Die Fischerei leistet zusammen mit der Gemeinsamen Grundfisch-Fischerei der Nordsee (Joint Demersal Fisheries in the North Sea) und dem niederländischen Fischereiverband VisNed einen weiteren Beitrag zur wissenschaftlichen Forschung: Sie entwickeln eine mobile App, die Fischern hilft, Interaktionen mit gefährdeten Arten zu erfassen und zu protokollieren. Das Projekt wurde mit knapp 58.000 Euro (50.000 britischen Pfund) aus dem MSC Ocean Stewardship Fund  im Jahr 2020 gefördert, um die Entwicklung der App zu unterstützen.
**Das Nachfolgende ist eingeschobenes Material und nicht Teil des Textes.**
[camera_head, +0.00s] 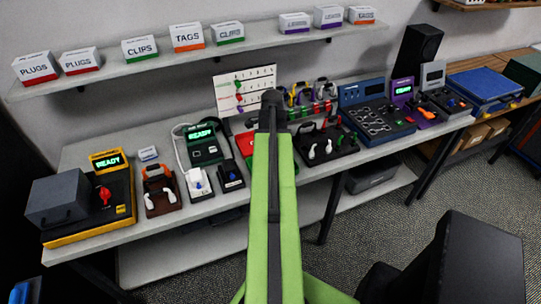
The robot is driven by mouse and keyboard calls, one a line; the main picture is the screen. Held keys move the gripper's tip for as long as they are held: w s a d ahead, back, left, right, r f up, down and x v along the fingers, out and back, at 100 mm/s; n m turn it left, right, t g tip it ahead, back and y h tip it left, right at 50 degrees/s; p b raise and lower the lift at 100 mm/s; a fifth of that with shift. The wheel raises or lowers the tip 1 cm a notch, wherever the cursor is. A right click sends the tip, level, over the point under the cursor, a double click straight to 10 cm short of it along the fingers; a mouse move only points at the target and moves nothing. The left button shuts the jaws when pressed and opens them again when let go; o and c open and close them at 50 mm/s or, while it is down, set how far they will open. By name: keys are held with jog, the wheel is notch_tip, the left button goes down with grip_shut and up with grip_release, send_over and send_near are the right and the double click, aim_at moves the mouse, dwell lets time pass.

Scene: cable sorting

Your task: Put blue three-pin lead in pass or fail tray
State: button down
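My green arm reaches up the middle of the picture. Its dark end, my gripper (272,98), is above the bench in front of the wall chart; its fingers are too small and end-on to tell open from shut. I cannot pick out a blue three-pin lead for sure. A white block with a blue part (198,184) sits on the bench left of my arm.
The bench (85,158) holds a yellow tester (120,200), a green READY unit (203,146), a black board with white plugs (322,148), a blue connector panel (372,122) and a blue case (482,86). Coloured cables (313,95) hang at the back. A shelf of boxes (186,37) runs above.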

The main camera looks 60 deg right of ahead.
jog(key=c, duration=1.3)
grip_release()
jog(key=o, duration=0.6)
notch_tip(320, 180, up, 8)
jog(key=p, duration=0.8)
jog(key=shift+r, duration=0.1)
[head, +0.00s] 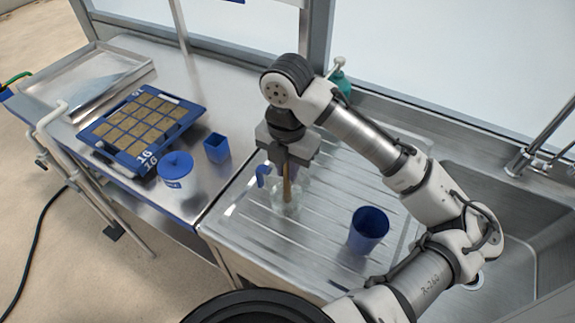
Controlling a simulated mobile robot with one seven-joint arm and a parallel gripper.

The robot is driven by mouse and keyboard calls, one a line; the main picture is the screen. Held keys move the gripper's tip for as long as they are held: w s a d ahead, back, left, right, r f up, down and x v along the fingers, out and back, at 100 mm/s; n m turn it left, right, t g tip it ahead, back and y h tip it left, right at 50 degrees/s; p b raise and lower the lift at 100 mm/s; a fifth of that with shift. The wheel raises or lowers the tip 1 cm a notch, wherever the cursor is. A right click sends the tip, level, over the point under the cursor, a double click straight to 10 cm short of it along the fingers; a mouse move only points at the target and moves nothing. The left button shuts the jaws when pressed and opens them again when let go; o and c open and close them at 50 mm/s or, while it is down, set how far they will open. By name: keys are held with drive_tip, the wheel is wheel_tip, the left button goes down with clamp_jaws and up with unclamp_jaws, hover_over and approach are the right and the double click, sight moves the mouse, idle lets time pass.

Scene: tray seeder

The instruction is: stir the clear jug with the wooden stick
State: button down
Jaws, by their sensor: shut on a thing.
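The clear jug (284,202) stands on the ridged metal drainboard (330,190), with a blue handle (263,172) at its upper left. My gripper (286,165) is above the jug and shut on the wooden stick (287,185). The stick hangs nearly upright and its lower part reaches down into the jug's outline. The stick's top is hidden by my gripper. I cannot tell whether the stick touches the jug's bottom or what the jug holds.
A blue cup (368,230) stands right of the jug. A small blue square pot (216,148), a blue-lidded tub (176,168) and a seed tray (141,126) stand on the left bench. A teal bottle (340,82) is behind my arm. A sink (510,240) lies right.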

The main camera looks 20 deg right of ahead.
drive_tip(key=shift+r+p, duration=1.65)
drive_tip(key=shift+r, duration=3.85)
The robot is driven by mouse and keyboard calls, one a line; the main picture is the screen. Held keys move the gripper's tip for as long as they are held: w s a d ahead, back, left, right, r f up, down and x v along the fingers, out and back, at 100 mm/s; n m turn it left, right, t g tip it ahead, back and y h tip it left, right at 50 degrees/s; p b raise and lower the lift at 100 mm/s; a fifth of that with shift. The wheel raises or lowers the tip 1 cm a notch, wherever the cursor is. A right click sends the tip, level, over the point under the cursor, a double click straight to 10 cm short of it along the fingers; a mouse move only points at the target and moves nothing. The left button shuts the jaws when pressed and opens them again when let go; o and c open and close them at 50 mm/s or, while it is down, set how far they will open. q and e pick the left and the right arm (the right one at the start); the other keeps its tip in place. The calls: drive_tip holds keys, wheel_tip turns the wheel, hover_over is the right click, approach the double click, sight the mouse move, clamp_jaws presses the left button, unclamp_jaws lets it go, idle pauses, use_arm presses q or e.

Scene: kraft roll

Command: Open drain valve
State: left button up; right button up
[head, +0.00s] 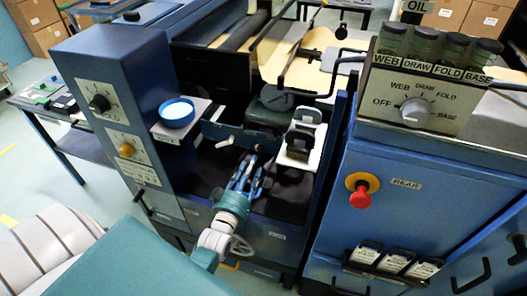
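My left gripper (250,166) reaches into the open bay of the blue machine in the head view, its blue fingers pointing away from me. The fingertips are small against the dark bay, and I cannot tell whether they are apart or touch anything. A pale small lever or rod (225,143) lies just beyond and left of the fingertips. A grey handwheel (241,246) shows low on the machine front, partly behind my left wrist. I cannot tell which part is the drain valve; no label for it is readable. My right gripper is not in view.
A blue console with a red stop button (360,196) and a selector dial (414,111) bounds the right. Kraft paper rollers (238,35) are behind.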

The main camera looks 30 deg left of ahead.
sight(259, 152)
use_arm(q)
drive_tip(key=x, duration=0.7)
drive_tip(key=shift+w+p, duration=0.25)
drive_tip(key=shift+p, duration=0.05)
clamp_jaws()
„Unserer Erfahrung nach ist die zuverlässige und kontinuierliche Erfassung von gefährdeten, bedrohten und geschützten Arten eine Herausforderung, die ständige Aufmerksamkeit erfordert“, erklärt Wouter van Broekhoven, ehemaliger leitender Wissenschaftler bei VisNed. „Der Prozess kann sehr zeitaufwendig sein, Fischer können Arten falsch identifizieren oder Listen können an Bord verloren gehen – und dann ist die Dateneingabe wegen eines Wasserschadens unbrauchbar. Die Meereswissenschaft ist vollständig abhängig von qualitativ hochwertigen Daten, und wir glauben, dass die App eine große Verbesserung der Quantität und Qualität der Daten über die Auswirkungen der Fischerei auf und die Interaktionen mit gefährdeten Arten ermöglichen wird." 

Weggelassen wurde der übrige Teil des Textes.